AIM: Reproduce exactly the lines from the one containing "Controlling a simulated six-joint" through the one containing "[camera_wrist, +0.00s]", both included, and nothing else.

RECORDS FOR THE TASK:
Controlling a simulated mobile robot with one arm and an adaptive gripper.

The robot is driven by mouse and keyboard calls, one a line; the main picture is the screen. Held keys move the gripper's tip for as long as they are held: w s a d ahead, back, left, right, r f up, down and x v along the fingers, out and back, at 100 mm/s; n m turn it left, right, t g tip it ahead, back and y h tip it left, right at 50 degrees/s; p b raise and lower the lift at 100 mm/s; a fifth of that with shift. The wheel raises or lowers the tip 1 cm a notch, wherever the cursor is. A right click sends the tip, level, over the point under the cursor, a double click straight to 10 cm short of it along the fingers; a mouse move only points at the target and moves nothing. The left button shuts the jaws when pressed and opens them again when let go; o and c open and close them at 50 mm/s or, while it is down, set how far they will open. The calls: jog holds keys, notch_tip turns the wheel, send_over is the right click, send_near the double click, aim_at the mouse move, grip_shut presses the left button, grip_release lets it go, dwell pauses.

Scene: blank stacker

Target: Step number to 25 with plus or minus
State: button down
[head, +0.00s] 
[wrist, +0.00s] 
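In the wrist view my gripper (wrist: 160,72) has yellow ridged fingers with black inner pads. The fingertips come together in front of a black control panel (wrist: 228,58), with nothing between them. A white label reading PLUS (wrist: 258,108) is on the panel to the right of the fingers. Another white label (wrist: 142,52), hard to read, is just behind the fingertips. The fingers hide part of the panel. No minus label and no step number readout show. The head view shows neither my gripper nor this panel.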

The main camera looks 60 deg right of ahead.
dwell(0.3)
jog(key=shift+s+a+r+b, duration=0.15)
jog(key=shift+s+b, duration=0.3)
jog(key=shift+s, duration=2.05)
--
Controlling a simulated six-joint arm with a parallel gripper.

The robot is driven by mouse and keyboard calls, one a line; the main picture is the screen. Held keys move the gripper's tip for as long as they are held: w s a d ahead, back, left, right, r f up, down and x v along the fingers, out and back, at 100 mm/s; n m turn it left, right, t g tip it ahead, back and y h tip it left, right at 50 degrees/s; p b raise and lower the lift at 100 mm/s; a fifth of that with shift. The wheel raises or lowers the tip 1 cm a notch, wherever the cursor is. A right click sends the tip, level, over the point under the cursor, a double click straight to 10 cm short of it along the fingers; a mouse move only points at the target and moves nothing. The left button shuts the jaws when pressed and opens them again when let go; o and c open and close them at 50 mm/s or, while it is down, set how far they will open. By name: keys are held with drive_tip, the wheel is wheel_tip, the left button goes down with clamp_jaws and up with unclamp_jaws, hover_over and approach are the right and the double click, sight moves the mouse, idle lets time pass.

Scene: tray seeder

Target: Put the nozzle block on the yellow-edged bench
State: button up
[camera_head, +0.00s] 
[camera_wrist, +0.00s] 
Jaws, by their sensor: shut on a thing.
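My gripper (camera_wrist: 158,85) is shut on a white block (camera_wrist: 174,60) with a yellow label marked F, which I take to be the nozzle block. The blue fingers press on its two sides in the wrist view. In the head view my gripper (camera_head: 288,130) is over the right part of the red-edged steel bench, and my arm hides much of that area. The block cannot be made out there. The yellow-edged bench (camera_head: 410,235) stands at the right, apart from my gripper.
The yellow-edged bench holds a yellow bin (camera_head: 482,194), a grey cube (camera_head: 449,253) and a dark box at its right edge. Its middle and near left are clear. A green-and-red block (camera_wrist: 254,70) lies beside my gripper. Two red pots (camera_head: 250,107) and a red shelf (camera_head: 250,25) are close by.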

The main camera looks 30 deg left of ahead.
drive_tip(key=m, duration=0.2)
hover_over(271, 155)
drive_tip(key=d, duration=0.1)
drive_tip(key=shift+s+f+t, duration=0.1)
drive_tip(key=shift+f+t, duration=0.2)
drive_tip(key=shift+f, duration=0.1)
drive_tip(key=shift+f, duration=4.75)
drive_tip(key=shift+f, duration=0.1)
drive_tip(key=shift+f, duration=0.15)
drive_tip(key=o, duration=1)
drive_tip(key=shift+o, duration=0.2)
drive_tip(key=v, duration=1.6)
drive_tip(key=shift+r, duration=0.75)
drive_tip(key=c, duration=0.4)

RESPONSE TO THIS EXERCISE:
Controlling a simulated six-joint arm with a parallel gripper.

The robot is driven by mouse and keyboard calls, one a line; the main picture is the screen. Held keys move the gripper's tip for as long as they are held: w s a d ahead, back, left, right, r f up, down and x v along the fingers, out and back, at 100 mm/s; n m turn it left, right, t g tip it ahead, back and y h tip it left, right at 50 degrees/s; p b raise and lower the lift at 100 mm/s; a fifth of that with shift. The wheel raises or lowers the tip 1 cm a notch, wherever the cursor is. A right click sends the tip, level, over the point under the cursor, a double click straight to 10 cm short of it along the fingers; a mouse move only points at the target and moves nothing. The left button shuts the jaws when pressed and opens them again when let go; o and c open and close them at 50 mm/s or, while it is down, set how far they will open. By name: keys are held with drive_tip, the wheel is wheel_tip, the left button goes down with clamp_jaws and up with unclamp_jaws, hover_over and approach are the right and the double click, sight moves the mouse, idle lets time pass.

Scene: tray seeder

Target: Put the nozzle block on the yellow-edged bench
State: button up
[camera_head, +0.00s] 
[camera_wrist, +0.00s] 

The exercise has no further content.